On point one: Gyro and Baklava are winners. Strangely, so is Pizza. We had a couple of great pies for dinner last night, though in a strange turn of the menu, it doesn’t matter what you actually order, you’ll always get green pepper on your pizza too.

Point two: So far, the packing light thing has been working out, mostly because I’ve been sleeping and swimming. This will really be tested in the days to come.

Point three: Turns out, our room is the room from the promotional pics. The very room. With the very balcony with the “infinity pool.” Not sure what the infinity pool is? It’s the pool that goes right up to the edge of the cliff so that when you’re in the thing, it feels like you could keep right on swimming to the ocean. Swimming right to the ocean were it not for the more-than-two-foot drop off the sheer cliff that you’d have to endure first.

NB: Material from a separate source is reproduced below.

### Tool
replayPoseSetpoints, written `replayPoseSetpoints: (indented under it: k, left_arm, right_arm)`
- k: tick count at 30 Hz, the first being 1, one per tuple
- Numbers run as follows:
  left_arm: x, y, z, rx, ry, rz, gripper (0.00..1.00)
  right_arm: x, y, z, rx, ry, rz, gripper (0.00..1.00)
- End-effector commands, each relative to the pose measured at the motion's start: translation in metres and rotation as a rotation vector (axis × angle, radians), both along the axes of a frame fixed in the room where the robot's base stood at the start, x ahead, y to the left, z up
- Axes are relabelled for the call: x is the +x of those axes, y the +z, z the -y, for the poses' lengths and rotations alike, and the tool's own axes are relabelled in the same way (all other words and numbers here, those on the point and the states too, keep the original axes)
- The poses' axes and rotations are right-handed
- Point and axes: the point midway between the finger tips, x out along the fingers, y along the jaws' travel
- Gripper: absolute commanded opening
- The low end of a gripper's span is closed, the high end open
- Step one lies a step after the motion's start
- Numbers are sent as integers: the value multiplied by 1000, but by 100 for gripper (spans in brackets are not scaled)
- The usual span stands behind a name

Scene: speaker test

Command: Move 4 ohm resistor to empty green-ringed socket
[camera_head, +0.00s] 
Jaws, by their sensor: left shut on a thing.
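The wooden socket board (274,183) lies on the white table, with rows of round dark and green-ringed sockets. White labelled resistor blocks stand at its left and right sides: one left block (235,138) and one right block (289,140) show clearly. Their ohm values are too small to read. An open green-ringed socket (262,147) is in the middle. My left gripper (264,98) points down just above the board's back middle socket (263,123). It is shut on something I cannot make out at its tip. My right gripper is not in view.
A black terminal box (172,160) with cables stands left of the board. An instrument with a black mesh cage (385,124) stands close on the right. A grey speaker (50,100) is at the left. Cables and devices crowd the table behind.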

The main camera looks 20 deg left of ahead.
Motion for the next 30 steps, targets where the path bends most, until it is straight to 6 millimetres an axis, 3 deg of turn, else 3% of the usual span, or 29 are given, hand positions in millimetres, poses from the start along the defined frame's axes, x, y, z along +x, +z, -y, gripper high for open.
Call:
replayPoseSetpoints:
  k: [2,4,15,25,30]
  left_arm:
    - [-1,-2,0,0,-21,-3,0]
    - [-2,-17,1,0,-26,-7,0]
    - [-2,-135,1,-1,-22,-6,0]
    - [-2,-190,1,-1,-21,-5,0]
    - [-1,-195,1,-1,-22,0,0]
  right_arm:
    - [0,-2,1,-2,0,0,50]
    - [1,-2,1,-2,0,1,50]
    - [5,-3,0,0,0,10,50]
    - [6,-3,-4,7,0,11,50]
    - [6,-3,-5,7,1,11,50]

I woke this morning at about 4:00, restless and ready for the day. Jet lag is so confounded annoying. I dressed and snuck out with my camera to take some night shots around the place. It’s an Escher painting, Oia. It’s a village of these wonderful cave villas built on top of one another in a cascade of abstract arcitecture careening off this volcanic cliff. The whole mess is strung together with the most convoluted mess of stairs leading all the way to the docks below. One wrong turn and you find yourself in someone else’s appartment in the middle of the night. In the dark. With your camera. Not that it happened to me, but it could have. I get the feeling so far that the Greek people are far less parochial about certain things that we are, but I have to imagine they have lines, too. That’s one I’m not willing to cross.

Three hours and 150 pictures later, I was at the top of this cliff in the parking lot of the Santorini water station watching the sun rise over the mountains. That was the part that hurt — for the first time this trip it hit me that Santorini is the Island of Love to the locals. It’s where you go as a couple. It’s where you go to Honeymoon. And here’s me, standing alone on a cliff face in the water treatment parking lot, arguablythe most romantic place on the Island of romance, alone, a third-wheel to someone else’s wedding.

Sorry honey. It would be better with you here.

There is a wonderful German couple in the studio next door to ours, Richard and Ericka. Seems we have many of the same impressions of the US political situation. It’s mighty entertaining hearing my own opinions with a German accent. I even got Richard to call Bush “Yosemite Sam” … YO-sem-EH-tee … We’ll be sharing a Bier later to celebrate Oktoberfest with them. Which they’ve chosen to miss this year for a trip to Santorini instead. Note: These Germans are missing Oktoberfest to come here. THAT’s how freaking cool this place is. It’d be like all these Nashvillians missing NASCAR by concsious choice. It’s that cool.